Le 30 septembre 2019, l’auteur a saisi le juge des enfants du tribunal judiciaire lui demandant la mise en œuvre d’une mesure de protection et être confié dans le cadre d’un placement à l’ASE. À l’appui de sa demande, le requérant soutient avoir présenté lors de l’audience devant le juge des enfants l’original de son acte de naissance et de sa carte d’identité pakistanaise. Le 4 décembre, le tribunal judiciaire a prononcé un non-lieu jugeant que l’auteur ne pouvait être considéré comme mineur et considérant notamment que la carte d’identité présentée ne semblait pas lui correspondre (§ 2.4). Le 20 décembre, l’auteur a interjeté appel du jugement et une audience s’est tenue devant la Cour d’appel le 8 septembre 2020, au cours de laquelle il a présenté plusieurs documents d’identité originaux (acte de naissance légalisé par l’ambassade du Pakistan à Paris, carte nationale d’identité pakistanaise et photocopie de son passeport portant mention de son numéro de citoyen) et pu bénéficier de l’assistance d’un interprète (§ 2.5). La Cour d’appel a alors ordonné une expertise et renvoyé l’audience au 12 janvier 2021, soit postérieurement à sa majorité (§ 2.6). L’auteur indique qu’il ne dispose, depuis le 28 août 2019, d’aucune prise en charge (§ 2.7).

Le 9 décembre 2020, l’auteur a introduit une communication individuelle devant le Comité des droits de l’enfant (ci-après le « Comité ») en invoquant la violation des articles 3 (intérêt supérieur de l’enfant), 8 (protection de l’identité), 12 (prise en considération de l’opinion de l’enfant) et 20 (protection de l’enfant privé de son milieu familial) de la Convention relative aux droits de l’enfant (ci-après la « Convention »), en raison de la procédure de détermination de son âge par les autorités internes et de l’absence de protection lui ayant été octroyée (§ 3.1).

Au titre des mesures provisoires, le Groupe de travail des communications a, le 10 décembre 2020, sur le fondement de l’article 6 du Protocole facultatif se rapportant à la Convention (adopté le 19 décembre 2011, entré en vigueur le 14 avril 2014 et le 7 avril 2016 pour la France, U.N. doc. A/RES/66/138) (ci-après le « Protocole »), demandé à l’État partie de placer l’auteur dans un foyer pour enfants jusqu’au 31 décembre 2020, date à laquelle il atteindrait 18 ans, et de suspendre son éloignement vers son pays d’origine jusqu’à cette date (§ 1.2). Cependant, le Comité note que l’auteur n’a été mis à l’abri que le 31 décembre 2020, jour de son dix-huitième anniversaire, et que l’État partie ne justifie pas l’inexécution de la mesure provisoire. Le Comité a rappelé l’obligation conventionnelle pesant sur les États ayant ratifié le Protocole, afin d’éviter qu’un préjudice irréparable ne soit causé alors que la communication individuelle est en cours d’examen et afin d’assurer l’efficacité de la procédure des communications individuelles. Le Comité conclut donc en la violation de l’article 6 du Protocole (§ 8.12).

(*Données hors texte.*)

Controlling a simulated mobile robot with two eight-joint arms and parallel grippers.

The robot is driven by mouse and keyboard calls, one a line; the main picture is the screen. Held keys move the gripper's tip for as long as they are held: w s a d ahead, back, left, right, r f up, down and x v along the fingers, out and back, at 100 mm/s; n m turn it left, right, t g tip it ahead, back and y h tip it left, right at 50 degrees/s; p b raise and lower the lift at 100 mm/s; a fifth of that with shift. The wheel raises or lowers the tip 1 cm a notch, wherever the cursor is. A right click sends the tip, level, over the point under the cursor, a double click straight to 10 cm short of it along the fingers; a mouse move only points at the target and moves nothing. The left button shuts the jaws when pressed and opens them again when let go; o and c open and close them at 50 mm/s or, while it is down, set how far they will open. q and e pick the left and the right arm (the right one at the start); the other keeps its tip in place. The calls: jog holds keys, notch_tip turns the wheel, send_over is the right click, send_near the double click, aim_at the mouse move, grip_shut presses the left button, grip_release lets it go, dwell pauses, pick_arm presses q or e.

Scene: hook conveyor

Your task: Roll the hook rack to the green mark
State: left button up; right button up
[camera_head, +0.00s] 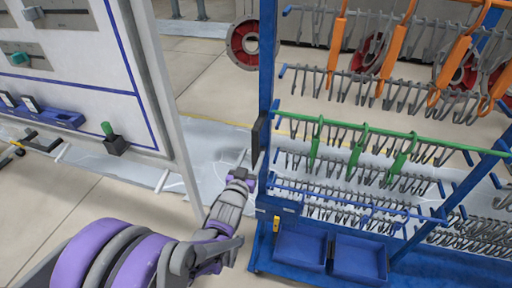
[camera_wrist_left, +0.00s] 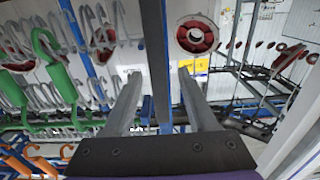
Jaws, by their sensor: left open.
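The hook rack (camera_head: 262,110) is a tall blue frame on the right of the head view, hung with rows of grey, orange and green hooks. Its blue upright also shows between my fingers in the left wrist view (camera_wrist_left: 160,60). My left gripper (camera_head: 245,165) is just left of that upright, by a dark plate on it. The gripper is open, its two fingers (camera_wrist_left: 160,95) spread with the upright behind the gap. I cannot tell whether a finger touches the rack. No green mark on the floor is visible. My right gripper is out of view.
A white panel board (camera_head: 85,80) with blue edging stands at the left, close to my left arm. Blue bins (camera_head: 300,248) sit on the rack's base. Red wheels (camera_head: 243,44) are behind the rack. Tiled floor (camera_head: 195,75) is open between the board and rack.

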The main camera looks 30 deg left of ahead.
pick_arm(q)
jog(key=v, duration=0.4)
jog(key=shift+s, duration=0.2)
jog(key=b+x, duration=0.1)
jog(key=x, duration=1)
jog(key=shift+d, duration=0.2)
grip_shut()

S’agissant de la recevabilité de la communication individuelle – L’État partie soutient que la communication de l’auteur est irrecevable sur le fondement de l’article 7 e) du Protocole, dans la mesure où l’auteur n’aurait pas épuisé les voies de recours internes. D’une part, il souligne que le recours devant la Cour d’appel était pendant lors de l’introduction de la communication individuelle et constituait une voie de recours effective à épuiser préalablement à la saisine du Comité, car susceptible de remédier aux violations invoquées par l’auteur. Il fait valoir à ce titre que la Cour d’appel a, par un arrêt du 12 février 2021, infirmé le jugement du tribunal judiciaire en considérant que l’authenticité des documents d’identité de l’auteur était démontrée et que l’auteur aurait dû être prise en charge par l’ASE, et que l’auteur n’a pas sollicité le prononcé de mesures provisoires dans l’attente de la décision à intervenir, notamment son placement provisoire (§§ 4.1 et 4.2). D’autre part, il soutient que le requérant n’aurait pas invoqué de moyens tirés de la violation de la Convention devant les juridictions internes (§ 4.3). En l’espèce, le Comité estime non seulement que la communication est recevable (§ 7.4), mais également que le recours devant la Cour d’appel ne peut être considéré comme utile au sens de l’article 7 e) du Protocole compte tenu des délais déraisonnables pour statuer sur le recours de l’auteur, de l’absence de caractère suspensif du recours et de l’absence d’adoption de mesures provisoire de protection au bénéfice de l’auteur durant l’examen de son recours (§ 7.2). Par ailleurs, le Comité a écarté l’exception d’irrecevabilité soulevée par l’État partie en ce que l’auteur n’aurait pas invoqué ses moyens tirés de la violation de la Convention devant le juge interne (§ 7.3).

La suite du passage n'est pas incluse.